■ What is required
Beneath this instruction is a block of data; output from it exactly the lines that run from the one containing "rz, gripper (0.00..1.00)" through the one containing "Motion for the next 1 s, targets", inclusive.

■ Records provided

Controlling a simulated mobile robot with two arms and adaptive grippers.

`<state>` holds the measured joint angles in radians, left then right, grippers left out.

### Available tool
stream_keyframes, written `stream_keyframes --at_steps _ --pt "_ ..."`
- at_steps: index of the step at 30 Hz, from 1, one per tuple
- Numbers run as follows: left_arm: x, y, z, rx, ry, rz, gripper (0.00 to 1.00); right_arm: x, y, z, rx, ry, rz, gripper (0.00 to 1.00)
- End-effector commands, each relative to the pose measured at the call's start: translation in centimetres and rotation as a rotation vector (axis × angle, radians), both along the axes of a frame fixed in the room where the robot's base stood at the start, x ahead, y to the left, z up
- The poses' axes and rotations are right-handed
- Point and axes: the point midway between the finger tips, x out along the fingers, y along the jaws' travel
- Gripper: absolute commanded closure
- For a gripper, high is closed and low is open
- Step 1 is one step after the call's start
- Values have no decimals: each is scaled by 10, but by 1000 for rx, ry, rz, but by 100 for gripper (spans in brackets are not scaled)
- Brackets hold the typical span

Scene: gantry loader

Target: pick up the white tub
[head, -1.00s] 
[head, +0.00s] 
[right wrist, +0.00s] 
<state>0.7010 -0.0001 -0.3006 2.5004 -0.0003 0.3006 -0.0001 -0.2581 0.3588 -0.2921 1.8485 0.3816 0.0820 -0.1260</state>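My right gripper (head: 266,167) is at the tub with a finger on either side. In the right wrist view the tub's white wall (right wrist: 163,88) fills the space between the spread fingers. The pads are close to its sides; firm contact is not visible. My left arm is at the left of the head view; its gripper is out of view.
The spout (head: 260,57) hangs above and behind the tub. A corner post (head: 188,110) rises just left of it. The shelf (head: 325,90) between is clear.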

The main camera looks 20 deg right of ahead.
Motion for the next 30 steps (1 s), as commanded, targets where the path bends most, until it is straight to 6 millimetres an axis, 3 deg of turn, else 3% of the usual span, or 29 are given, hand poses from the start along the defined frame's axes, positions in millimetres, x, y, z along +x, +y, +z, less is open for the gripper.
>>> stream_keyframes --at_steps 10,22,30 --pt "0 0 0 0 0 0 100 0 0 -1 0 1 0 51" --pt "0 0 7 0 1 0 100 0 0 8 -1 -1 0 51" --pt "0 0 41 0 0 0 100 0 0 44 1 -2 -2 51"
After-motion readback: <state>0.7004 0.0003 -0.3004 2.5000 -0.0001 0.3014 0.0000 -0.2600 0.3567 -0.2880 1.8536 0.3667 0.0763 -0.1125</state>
...
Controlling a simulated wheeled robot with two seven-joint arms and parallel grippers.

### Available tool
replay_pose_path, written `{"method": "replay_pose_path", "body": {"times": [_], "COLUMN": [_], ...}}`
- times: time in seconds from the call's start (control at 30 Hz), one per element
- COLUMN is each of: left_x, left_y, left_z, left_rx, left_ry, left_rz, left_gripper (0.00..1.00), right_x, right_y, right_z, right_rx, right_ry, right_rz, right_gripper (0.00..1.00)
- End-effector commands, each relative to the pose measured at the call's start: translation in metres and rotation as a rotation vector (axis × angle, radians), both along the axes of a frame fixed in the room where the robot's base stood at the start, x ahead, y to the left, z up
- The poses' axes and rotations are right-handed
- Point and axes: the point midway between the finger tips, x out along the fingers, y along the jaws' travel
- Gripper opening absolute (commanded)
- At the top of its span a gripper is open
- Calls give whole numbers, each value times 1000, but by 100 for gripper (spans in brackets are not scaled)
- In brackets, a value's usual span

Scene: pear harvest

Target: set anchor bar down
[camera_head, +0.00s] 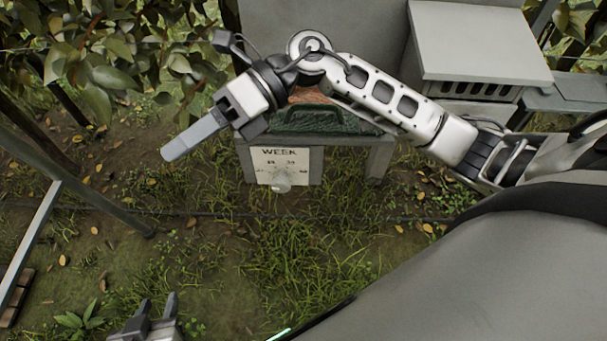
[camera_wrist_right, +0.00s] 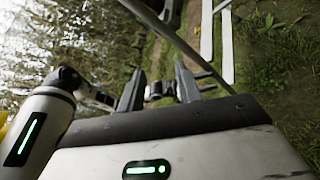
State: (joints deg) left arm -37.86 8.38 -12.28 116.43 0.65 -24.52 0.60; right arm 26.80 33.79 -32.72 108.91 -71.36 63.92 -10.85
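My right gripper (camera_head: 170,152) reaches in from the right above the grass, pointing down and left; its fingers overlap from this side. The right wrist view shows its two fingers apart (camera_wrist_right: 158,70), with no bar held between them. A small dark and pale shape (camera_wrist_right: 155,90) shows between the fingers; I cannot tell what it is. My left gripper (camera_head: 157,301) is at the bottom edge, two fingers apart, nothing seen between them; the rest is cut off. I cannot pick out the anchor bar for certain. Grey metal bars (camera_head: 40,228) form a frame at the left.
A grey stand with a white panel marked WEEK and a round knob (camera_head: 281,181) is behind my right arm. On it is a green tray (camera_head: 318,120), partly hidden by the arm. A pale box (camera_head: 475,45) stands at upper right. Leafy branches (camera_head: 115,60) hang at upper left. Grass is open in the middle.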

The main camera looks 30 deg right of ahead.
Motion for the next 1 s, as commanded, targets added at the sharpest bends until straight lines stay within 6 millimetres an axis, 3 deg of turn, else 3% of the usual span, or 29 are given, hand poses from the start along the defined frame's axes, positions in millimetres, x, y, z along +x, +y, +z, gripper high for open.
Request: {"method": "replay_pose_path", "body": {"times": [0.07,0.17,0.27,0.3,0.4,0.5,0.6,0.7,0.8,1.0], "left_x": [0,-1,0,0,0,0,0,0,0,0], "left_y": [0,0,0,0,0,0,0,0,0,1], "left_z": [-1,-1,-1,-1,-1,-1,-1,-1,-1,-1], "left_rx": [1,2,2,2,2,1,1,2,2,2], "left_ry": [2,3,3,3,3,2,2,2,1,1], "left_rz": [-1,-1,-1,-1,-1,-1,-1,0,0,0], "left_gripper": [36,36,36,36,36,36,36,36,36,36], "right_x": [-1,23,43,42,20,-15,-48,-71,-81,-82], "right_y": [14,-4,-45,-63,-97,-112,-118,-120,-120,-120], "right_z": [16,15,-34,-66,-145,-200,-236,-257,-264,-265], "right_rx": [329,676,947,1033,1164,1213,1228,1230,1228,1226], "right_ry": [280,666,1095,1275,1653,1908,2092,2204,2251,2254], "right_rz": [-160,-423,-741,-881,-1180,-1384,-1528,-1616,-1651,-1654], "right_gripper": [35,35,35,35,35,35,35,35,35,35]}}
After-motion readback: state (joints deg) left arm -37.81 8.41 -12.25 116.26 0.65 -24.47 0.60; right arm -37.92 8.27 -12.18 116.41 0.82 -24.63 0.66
...
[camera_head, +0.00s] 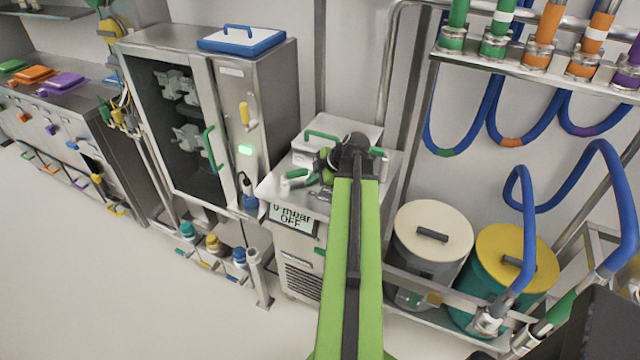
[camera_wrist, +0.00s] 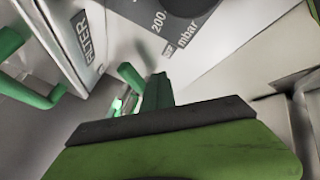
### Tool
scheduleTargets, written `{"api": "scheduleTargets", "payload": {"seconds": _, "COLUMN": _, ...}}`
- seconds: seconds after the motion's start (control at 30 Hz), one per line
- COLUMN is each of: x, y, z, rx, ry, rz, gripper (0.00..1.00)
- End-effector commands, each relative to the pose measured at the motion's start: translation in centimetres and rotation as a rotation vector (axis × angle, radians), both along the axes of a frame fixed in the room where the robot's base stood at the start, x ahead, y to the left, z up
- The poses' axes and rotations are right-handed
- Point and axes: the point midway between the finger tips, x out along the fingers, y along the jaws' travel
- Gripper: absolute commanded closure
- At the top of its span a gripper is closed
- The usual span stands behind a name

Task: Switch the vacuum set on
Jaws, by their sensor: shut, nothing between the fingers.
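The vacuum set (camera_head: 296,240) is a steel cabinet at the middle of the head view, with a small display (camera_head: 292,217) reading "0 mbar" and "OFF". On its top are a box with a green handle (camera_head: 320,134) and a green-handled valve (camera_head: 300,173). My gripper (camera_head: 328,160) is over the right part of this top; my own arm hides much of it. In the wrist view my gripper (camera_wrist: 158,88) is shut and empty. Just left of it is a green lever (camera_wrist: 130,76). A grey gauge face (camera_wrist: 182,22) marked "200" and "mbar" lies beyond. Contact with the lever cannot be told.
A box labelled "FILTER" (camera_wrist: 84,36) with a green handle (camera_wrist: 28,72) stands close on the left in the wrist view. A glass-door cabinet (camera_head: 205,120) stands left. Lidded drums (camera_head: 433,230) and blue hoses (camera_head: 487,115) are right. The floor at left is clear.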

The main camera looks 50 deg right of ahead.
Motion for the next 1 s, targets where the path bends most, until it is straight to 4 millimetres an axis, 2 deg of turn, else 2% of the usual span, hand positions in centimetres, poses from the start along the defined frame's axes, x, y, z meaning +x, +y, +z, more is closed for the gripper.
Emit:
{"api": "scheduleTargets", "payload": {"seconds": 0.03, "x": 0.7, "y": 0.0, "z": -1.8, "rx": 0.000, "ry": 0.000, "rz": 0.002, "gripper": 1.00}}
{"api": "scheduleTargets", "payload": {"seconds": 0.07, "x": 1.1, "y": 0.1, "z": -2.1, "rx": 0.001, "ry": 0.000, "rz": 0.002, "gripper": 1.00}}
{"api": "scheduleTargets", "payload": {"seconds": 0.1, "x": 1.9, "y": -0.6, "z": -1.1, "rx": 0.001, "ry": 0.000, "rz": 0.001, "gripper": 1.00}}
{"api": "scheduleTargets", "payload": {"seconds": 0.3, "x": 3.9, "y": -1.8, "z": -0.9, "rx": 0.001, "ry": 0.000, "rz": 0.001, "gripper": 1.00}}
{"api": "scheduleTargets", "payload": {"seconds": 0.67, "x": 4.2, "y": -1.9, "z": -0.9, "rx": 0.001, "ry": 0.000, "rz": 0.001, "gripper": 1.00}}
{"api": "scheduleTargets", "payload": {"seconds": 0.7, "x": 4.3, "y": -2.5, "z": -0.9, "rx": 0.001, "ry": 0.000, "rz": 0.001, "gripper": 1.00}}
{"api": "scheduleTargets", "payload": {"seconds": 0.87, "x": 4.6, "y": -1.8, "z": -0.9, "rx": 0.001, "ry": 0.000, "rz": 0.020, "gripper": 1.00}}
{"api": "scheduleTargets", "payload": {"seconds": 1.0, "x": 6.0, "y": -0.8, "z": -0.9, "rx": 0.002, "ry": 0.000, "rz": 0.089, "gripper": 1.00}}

■ Solution for this task
- COLUMN is each of: x, y, z, rx, ry, rz, gripper (0.00..1.00)
- End-effector commands, each relative to the pose measured at the motion's start: translation in centimetres and rotation as a rotation vector (axis × angle, radians), both along the axes of a frame fixed in the room where the robot's base stood at the start, x ahead, y to the left, z up
- The poses' axes and rotations are right-handed
- Point and axes: the point midway between the finger tips, x out along the fingers, y along the jaws' travel
- Gripper: absolute commanded closure
- At the top of its span a gripper is closed
- The usual span stands behind a name

Task: Switch the vacuum set on
Jaws, by their sensor: shut, nothing between the fingers.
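The vacuum set (camera_head: 296,240) is a steel cabinet at the middle of the head view, with a small display (camera_head: 292,217) reading "0 mbar" and "OFF". On its top are a box with a green handle (camera_head: 320,134) and a green-handled valve (camera_head: 300,173). My gripper (camera_head: 328,160) is over the right part of this top; my own arm hides much of it. In the wrist view my gripper (camera_wrist: 158,88) is shut and empty. Just left of it is a green lever (camera_wrist: 130,76). A grey gauge face (camera_wrist: 182,22) marked "200" and "mbar" lies beyond. Contact with the lever cannot be told.
A box labelled "FILTER" (camera_wrist: 84,36) with a green handle (camera_wrist: 28,72) stands close on the left in the wrist view. A glass-door cabinet (camera_head: 205,120) stands left. Lidded drums (camera_head: 433,230) and blue hoses (camera_head: 487,115) are right. The floor at left is clear.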

The main camera looks 50 deg right of ahead.
Motion for the next 1 s, targets where the path bends most, until it is straight to 4 millimetres an axis, 2 deg of turn, else 2% of the usual span, hand positions in centimetres, poses from the start along the defined frame's axes, x, y, z meaning +x, +y, +z, more is closed for the gripper.

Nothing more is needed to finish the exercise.